### PROBLEM REQUIREMENTS
Starting with the first line of the data below, copy each line up to and including the one containing "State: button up". Pictures stay out.

• • • •

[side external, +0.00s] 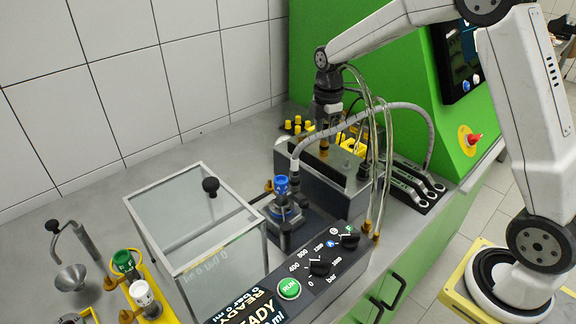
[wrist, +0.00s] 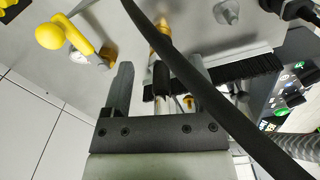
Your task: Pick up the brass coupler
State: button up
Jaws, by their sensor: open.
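My gripper (side external: 327,128) points down over the grey metal block (side external: 315,181) beside the green machine. In the wrist view my gripper (wrist: 162,88) is open, its dark fingers standing apart. A small brass piece (side external: 324,148), likely the brass coupler, shows just below the fingertips in the side view. In the wrist view a brass-coloured part (wrist: 160,40) lies beyond the fingers, partly covered by a dark hose. I cannot tell whether the fingers touch it or stand around it. Nothing is clearly held.
Clear hoses end in brass fittings (side external: 376,237) at the control panel (side external: 320,262). A grey corrugated hose (side external: 400,107) arches beside my gripper. A blue-capped valve (side external: 282,185) and clear box (side external: 195,225) stand left. Yellow parts (side external: 297,125) sit behind. A dark hose (wrist: 215,95) crosses the wrist view.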

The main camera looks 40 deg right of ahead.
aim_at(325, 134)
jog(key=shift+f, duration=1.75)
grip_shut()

• • • •

### EXERCISE RESULT
[side external, +0.00s] 
[wrist, +0.00s] 
Your task: Pick up the brass coupler
State: button up

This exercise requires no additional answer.